WHAT TO DO: Drop every picture, then transcribe the remaining data exactly.

TASK INPUTS:

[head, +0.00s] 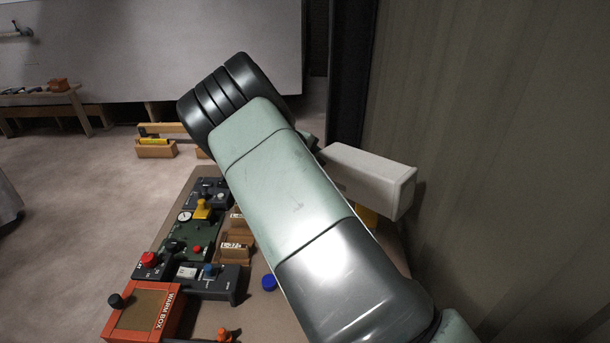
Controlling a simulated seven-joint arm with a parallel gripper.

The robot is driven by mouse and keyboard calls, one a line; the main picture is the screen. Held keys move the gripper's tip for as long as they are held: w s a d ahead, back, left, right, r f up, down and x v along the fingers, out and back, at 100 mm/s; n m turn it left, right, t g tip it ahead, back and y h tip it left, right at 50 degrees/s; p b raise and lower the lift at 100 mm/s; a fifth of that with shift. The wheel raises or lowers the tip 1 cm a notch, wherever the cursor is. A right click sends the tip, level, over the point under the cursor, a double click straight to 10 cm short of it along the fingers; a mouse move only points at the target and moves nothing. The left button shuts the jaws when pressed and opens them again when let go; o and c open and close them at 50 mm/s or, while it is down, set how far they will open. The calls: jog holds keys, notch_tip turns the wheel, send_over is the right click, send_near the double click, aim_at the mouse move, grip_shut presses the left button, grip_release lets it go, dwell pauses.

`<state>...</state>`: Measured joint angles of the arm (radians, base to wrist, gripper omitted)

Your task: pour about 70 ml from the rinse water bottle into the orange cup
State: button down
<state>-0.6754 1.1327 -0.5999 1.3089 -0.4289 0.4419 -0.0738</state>
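My arm crosses the middle of the head view and covers much of the bench. The fingers of my gripper do not show, so I cannot tell whether it is open, shut or holding anything. I cannot make out the rinse water bottle or the orange cup. A round blue cap-like piece (269,282) shows on the bench just left of my arm; I cannot tell what it belongs to. A small orange piece (224,335) is cut off at the bottom edge, and I cannot tell what it is.
The brown bench (262,320) carries an orange-framed warm box (147,312), dark control units (209,282) and wooden label blocks (236,248) at left. A ribbed wall (500,150) bounds the right side.

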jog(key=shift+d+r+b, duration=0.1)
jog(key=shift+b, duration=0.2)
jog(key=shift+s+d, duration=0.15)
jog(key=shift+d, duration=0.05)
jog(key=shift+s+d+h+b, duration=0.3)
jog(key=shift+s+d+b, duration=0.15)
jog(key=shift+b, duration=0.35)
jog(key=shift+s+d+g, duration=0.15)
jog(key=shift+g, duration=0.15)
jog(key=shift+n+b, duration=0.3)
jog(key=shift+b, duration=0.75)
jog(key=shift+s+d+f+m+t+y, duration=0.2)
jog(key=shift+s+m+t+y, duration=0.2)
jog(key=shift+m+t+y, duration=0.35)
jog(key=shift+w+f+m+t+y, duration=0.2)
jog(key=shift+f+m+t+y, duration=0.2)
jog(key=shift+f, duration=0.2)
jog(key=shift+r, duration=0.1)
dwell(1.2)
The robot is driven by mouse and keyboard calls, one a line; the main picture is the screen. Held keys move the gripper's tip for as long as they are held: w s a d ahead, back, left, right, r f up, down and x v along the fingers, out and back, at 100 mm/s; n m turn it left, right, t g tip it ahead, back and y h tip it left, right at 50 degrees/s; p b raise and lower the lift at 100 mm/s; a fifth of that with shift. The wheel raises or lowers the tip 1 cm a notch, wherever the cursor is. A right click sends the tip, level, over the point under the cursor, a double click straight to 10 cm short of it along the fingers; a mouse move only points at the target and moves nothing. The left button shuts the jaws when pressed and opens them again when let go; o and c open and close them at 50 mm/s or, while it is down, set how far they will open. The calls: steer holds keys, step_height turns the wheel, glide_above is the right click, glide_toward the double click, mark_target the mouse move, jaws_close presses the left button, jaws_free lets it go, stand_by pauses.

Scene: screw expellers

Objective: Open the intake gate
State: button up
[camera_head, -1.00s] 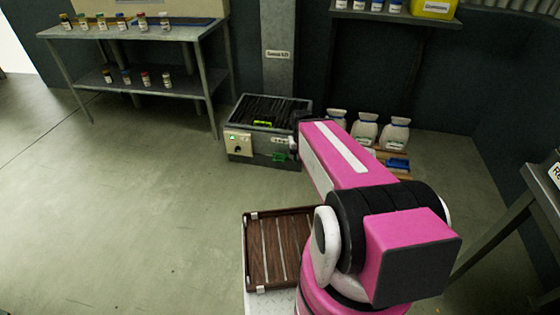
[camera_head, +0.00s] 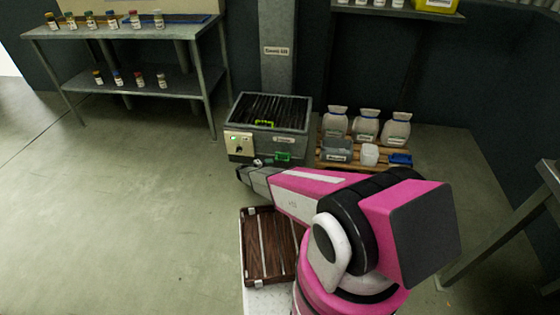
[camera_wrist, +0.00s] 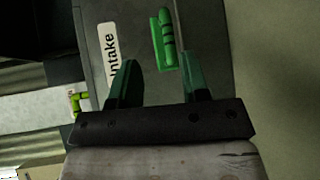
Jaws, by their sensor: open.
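The grey screw expeller (camera_head: 300,118) stands on the floor with a dark slatted top. A green handle (camera_head: 283,157) is low on its front; in the wrist view the handle (camera_wrist: 165,40) lies beside a white "Intake" label (camera_wrist: 107,50). My gripper (camera_wrist: 158,80) is open and empty, with its two green-tinted fingers pointing at the machine's front. The handle is ahead of the fingertips, roughly between their lines and apart from them. In the head view my arm reaches to the machine's front, and the fingertips are small and hard to make out there.
White sacks (camera_head: 366,127) and small containers stand on a pallet to the right. A brown slatted tray (camera_head: 268,246) is near my arm. Open floor lies left.

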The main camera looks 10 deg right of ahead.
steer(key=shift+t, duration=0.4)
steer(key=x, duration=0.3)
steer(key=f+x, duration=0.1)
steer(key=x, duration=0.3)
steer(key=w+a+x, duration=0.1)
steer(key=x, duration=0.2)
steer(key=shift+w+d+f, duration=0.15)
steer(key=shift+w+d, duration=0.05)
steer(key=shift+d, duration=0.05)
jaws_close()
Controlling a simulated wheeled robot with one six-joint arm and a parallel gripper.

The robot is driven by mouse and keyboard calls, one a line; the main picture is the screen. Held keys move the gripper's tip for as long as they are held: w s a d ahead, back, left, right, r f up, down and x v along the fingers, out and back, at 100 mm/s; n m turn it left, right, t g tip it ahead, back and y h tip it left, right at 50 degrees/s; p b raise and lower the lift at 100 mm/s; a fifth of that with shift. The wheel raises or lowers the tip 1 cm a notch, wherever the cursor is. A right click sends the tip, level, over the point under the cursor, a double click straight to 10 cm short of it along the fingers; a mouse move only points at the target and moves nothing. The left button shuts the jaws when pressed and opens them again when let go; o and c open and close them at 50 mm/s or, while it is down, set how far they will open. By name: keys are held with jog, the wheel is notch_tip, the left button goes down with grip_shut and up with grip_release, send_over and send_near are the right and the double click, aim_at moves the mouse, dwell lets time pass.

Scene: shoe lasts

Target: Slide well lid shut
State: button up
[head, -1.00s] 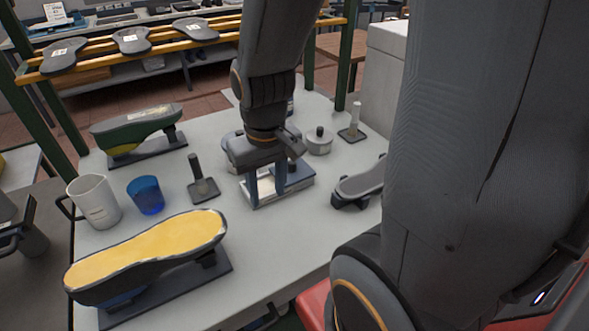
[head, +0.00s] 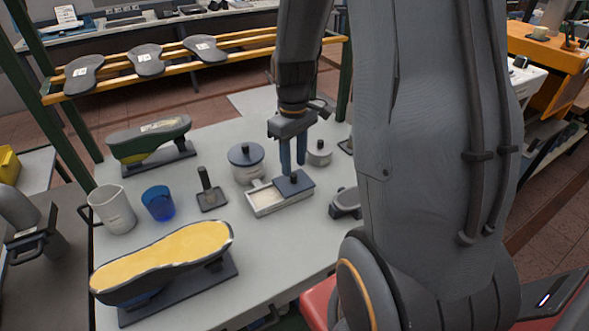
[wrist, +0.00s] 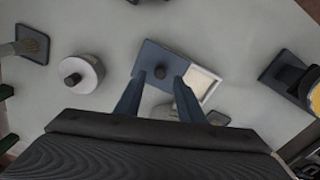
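The well is a pale rectangular box (head: 264,203) on the table, its left part open with cream contents showing. Its dark blue lid (head: 304,187) with a short upright knob covers the right part. In the wrist view the lid (wrist: 150,58) lies beside the open pale well (wrist: 207,76), and the knob (wrist: 160,72) appears between my fingertips. My gripper (head: 293,170) is open, pointing down over the lid, its two blue fingers apart on either side of the knob. I cannot tell whether they touch the lid.
A round pot with a blue lid (head: 246,156) stands just behind the well, and a smaller round pot (head: 319,153) behind right. A stamp-like post (head: 208,192), blue cup (head: 158,203), white jug (head: 112,210) and yellow-topped shoe last (head: 165,258) are left.

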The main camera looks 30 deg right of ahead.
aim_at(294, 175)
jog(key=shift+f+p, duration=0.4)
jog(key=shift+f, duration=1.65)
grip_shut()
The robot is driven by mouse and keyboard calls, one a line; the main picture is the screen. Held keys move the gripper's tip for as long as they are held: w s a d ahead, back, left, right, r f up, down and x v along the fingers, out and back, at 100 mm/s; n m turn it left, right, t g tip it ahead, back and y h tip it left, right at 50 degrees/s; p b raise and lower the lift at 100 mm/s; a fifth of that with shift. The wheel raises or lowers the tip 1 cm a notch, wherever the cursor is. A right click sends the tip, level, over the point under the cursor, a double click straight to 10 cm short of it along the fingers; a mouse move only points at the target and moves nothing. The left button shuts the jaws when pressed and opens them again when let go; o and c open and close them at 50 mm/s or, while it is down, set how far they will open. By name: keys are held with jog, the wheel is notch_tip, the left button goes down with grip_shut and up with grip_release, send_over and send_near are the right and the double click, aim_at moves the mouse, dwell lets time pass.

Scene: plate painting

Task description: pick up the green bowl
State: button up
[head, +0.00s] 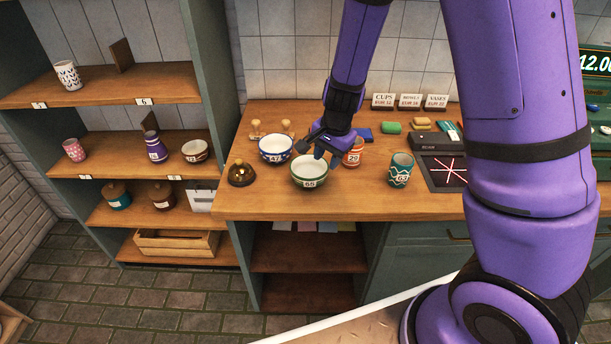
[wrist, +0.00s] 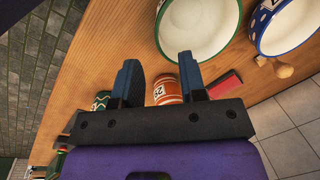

SOLUTION:
[head, +0.00s] 
Controlling a simulated seven-joint arm with a parallel gripper.

The robot is driven by mouse and keyboard calls, one a line; the main picture is the screen. Held keys move the gripper's tip for as long as they are held: w s a d ahead, back, left, right, r f up, down and x v along the fingers, out and back, at 100 mm/s; n m turn it left, right, t g tip it ahead, back and y h tip it left, right at 50 degrees/s; p b raise and lower the lift at 100 mm/s; a fifth of that with shift. The wheel raises or lowers the tip 1 cm a notch, wherever the cursor is. A right click sends the tip, level, over the point under the cursor, a double click straight to 10 cm short of it along the fingers; a mouse move only points at the target and moves nothing. The left button shuts the jaws when pressed and opens them again when let go; o and c open and close them at 50 mm/s or, while it is down, set how far they will open. The calls: jog holds keys, notch_tip turns the wheel, send_over is the right click, send_near the double click, aim_at the mouse move, grip_shut presses the left button, grip_release lets it go, dwell pauses.

`<state>...</state>`: Measured joint angles of the arm (radians, base to wrist, gripper omitted)

Your task: pour about 70 ml from the rinse water bottle into the orange cup
State: button down
<state>-0.6754 1.1327 -0.5999 1.3089 -0.4289 0.4419 -0.0738</state>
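My arm crosses the middle of the head view and covers much of the bench. The fingers of my gripper do not show, so I cannot tell whether it is open, shut or holding anything. I cannot make out the rinse water bottle or the orange cup. A round blue cap-like piece (269,282) shows on the bench just left of my arm; I cannot tell what it belongs to. A small orange piece (224,335) is cut off at the bottom edge, and I cannot tell what it is.
The brown bench (262,320) carries an orange-framed warm box (147,312), dark control units (209,282) and wooden label blocks (236,248) at left. A ribbed wall (500,150) bounds the right side.

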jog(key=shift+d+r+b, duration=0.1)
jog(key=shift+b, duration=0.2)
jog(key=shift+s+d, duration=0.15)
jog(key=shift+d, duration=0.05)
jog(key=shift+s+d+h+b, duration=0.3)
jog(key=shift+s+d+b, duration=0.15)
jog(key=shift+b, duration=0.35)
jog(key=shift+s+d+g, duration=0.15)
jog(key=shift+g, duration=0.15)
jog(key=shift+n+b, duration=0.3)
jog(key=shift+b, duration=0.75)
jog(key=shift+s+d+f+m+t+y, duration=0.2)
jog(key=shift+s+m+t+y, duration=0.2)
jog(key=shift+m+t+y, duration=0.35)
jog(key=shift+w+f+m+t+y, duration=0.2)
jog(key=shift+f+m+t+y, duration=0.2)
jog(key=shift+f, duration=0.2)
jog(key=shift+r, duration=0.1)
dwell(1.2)
The robot is driven by mouse and keyboard calls, one a line; the main picture is the screen. Held keys move the gripper's tip for as long as they are held: w s a d ahead, back, left, right, r f up, down and x v along the fingers, out and back, at 100 mm/s; n m turn it left, right, t g tip it ahead, back and y h tip it left, right at 50 degrees/s; p b raise and lower the lift at 100 mm/s; a fifth of that with shift. The wheel raises or lowers the tip 1 cm a notch, wherever the cursor is. A right click sends the tip, level, over the point under the cursor, a double click straight to 10 cm short of it along the fingers; a mouse move only points at the target and moves nothing. The left button shuts the jaws when pressed and opens them again when let go; o and c open and close them at 50 mm/s or, while it is down, set how far they will open. The calls: steer holds keys, step_height turns the wheel, glide_above is the right click, glide_toward the double click, mark_target the mouse move, jaws_close presses the left button, jaws_free lets it go, stand_by pauses.

Scene: screw expellers

Objective: Open the intake gate
State: button up
[camera_head, -1.00s] 
[camera_head, +0.00s] 
[camera_wrist, +0.00s] 
Jaws, by their sensor: open.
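The grey screw expeller (camera_head: 300,118) stands on the floor with a dark slatted top. A green handle (camera_head: 283,157) is low on its front; in the wrist view the handle (camera_wrist: 165,40) lies beside a white "Intake" label (camera_wrist: 107,50). My gripper (camera_wrist: 158,80) is open and empty, with its two green-tinted fingers pointing at the machine's front. The handle is ahead of the fingertips, roughly between their lines and apart from them. In the head view my arm reaches to the machine's front, and the fingertips are small and hard to make out there.
White sacks (camera_head: 366,127) and small containers stand on a pallet to the right. A brown slatted tray (camera_head: 268,246) is near my arm. Open floor lies left.

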The main camera looks 10 deg right of ahead.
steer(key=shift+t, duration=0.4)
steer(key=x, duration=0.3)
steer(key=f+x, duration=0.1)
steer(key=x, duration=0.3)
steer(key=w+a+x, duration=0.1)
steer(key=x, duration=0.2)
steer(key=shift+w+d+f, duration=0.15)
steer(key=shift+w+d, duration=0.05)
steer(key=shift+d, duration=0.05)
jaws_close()
Controlling a simulated wheeled robot with one six-joint arm and a parallel gripper.

The robot is driven by mouse and keyboard calls, one a line; the main picture is the screen. Held keys move the gripper's tip for as long as they are held: w s a d ahead, back, left, right, r f up, down and x v along the fingers, out and back, at 100 mm/s; n m turn it left, right, t g tip it ahead, back and y h tip it left, right at 50 degrees/s; p b raise and lower the lift at 100 mm/s; a fifth of that with shift. The wheel raises or lowers the tip 1 cm a notch, wherever the cursor is. A right click sends the tip, level, over the point under the cursor, a double click straight to 10 cm short of it along the fingers; a mouse move only points at the target and moves nothing. The left button shuts the jaws when pressed and opens them again when let go; o and c open and close them at 50 mm/s or, while it is down, set how far they will open. By name: keys are held with jog, the wheel is notch_tip, the left button goes down with grip_shut and up with grip_release, send_over and send_near are the right and the double click, aim_at moves the mouse, dwell lets time pass.

Scene: shoe lasts

Target: Slide well lid shut
State: button up
[head, -1.00s] 
[head, +0.00s] 
[wrist, +0.00s] 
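The well is a pale rectangular box (head: 264,203) on the table, its left part open with cream contents showing. Its dark blue lid (head: 304,187) with a short upright knob covers the right part. In the wrist view the lid (wrist: 150,58) lies beside the open pale well (wrist: 207,76), and the knob (wrist: 160,72) appears between my fingertips. My gripper (head: 293,170) is open, pointing down over the lid, its two blue fingers apart on either side of the knob. I cannot tell whether they touch the lid.
A round pot with a blue lid (head: 246,156) stands just behind the well, and a smaller round pot (head: 319,153) behind right. A stamp-like post (head: 208,192), blue cup (head: 158,203), white jug (head: 112,210) and yellow-topped shoe last (head: 165,258) are left.

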The main camera looks 30 deg right of ahead.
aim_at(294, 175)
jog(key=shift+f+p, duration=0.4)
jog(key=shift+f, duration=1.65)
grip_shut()
The robot is driven by mouse and keyboard calls, one a line; the main picture is the screen. Held keys move the gripper's tip for as long as they are held: w s a d ahead, back, left, right, r f up, down and x v along the fingers, out and back, at 100 mm/s; n m turn it left, right, t g tip it ahead, back and y h tip it left, right at 50 degrees/s; p b raise and lower the lift at 100 mm/s; a fifth of that with shift. The wheel raises or lowers the tip 1 cm a notch, wherever the cursor is. A right click sends the tip, level, over the point under the cursor, a double click straight to 10 cm short of it along the fingers; a mouse move only points at the target and moves nothing. The left button shuts the jaws when pressed and opens them again when let go; o and c open and close them at 50 mm/s or, while it is down, set how far they will open. By name: keys are held with jog, the wheel is notch_tip, the left button goes down with grip_shut and up with grip_release, send_over and send_near are the right and the double click, aim_at moves the mouse, dwell lets time pass.

Scene: plate painting

Task description: pick up the green bowl
State: button up
[head, +0.00s] 
[wrist, +0.00s] 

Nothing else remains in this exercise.